Village officials proposed in early June to hold sponsors responsible for damage to villageowned property during special events. Some festival committee members meet with council’s Service Committee on June 17. The proposed resolution granting the committee a special use agreement had been tabled to give council members a chance to discuss the details with the festival committee.
The resolution was unanimously untabled at the June 23 council meeting. The new provision requires that the park be returned to the condition that it was when the special event started. A requirement that the cost of such work be charged to the sponsor was dropped, allowing sponsors to repair any damages themselves.

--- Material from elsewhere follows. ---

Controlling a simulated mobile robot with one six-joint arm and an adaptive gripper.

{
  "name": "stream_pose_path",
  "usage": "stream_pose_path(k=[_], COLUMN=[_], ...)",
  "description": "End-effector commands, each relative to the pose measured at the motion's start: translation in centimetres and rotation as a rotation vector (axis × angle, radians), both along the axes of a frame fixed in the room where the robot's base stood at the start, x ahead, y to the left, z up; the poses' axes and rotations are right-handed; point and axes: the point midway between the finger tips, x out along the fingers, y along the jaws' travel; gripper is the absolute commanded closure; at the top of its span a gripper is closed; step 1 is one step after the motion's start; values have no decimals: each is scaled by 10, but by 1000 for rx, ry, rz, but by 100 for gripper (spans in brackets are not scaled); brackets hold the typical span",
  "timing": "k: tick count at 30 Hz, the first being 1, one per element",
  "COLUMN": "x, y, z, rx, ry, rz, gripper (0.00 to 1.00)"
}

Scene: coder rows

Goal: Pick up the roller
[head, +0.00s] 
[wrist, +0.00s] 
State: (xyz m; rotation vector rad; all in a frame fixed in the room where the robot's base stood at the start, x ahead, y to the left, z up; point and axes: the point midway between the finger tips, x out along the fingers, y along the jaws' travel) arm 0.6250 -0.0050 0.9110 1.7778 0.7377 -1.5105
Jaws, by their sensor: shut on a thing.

Council member Dwayne Mohler said, “It’s not them (the festival). We got stung.” He added, “They can repair it themselves.” Council members believed the new language – allowing sponsors to repair any damage themselves – satisfied the festival committee’s concern, approving the amendment and then adopting the resolution by 5-0 votes.
In other business June 23, Village Administrator Scott Brown said the street resurfacing project was successfully rebid on June 12. Only one bidder responded to the May bid opening and its bid exceeded the engineer’s estimate. This time Shelly Company of Thornville had the lowest and best bid at $284,744.50. Spires Paving of Lancaster was the only other bidder at $302,000. The engineer’s estimate was $300,200. The pre-construction meeting with the contractor is set for July 16.
Basil Street will be repaved from corporation limit to corporation limit. A retaining wall on South Basil Street will be replaced. The portions of North High and North Liberty streets north of Washington Street will also be repaved.
Brown added that multiple stormwater catch basins on Basil Street have been replaced in anticipation of the repaving. Some sections of curbs and sidewalks along North Basil Street have also been replaced. Brown reported that the North High Street water line project was to begin June 24 and would take about three weeks to complete.
A house at 206 South Mill Street was placarded with a notice of condemnation by the health department on June 13, Brown reported. The village’s Intent to Demolish notice was posted June 23. Brown said the property owner has been notified.
The village’s first bid for electricity after voters approved an aggregation measure last November was disappointing. Only AEP Energy and Constellation submitted bids for the May 27 bid opening. AEP proposed $0.077 per kWh for 12 months compared to Constellation’s $0.078 per kWh 12-month offer. The village’s aggregation consultant recommended rejecting both bids and rebidding later in the year.
Council members switched course June 23, unanimously approving an emergency resolution to take part in Fairfield County’s electric aggregation program. The belief is the larger Fairfield County program should attract more competitive bids. Baltimore residents will still have a no cost option to not join the program and to keep AEP as their electric supplier.
No one appeared nor commented on the proposed 2015 tax budget at a 7:15 p.m. hearing. Council members unanimously approved it as an emergency during the regular meeting.
In his report, Mayor Robert Kalish suggested that the Downtown Restoration Committee be the project sponsor for the opera house restoration project. The Ohio Legislature’s Capital Appropriations bill included $30,000 for the second phase of the restoration project.
Kalish said the Planning Commission is about half way through its review and revision of the village’s sign regulations. The work will continue at the next Commission meeting set for 7:30 p.m. on Thursday, July 10, at the village office.
Kalish also reported he is getting more complaints about excessive noise than normal. The complaints might lead to revising the village’s noise ordinance.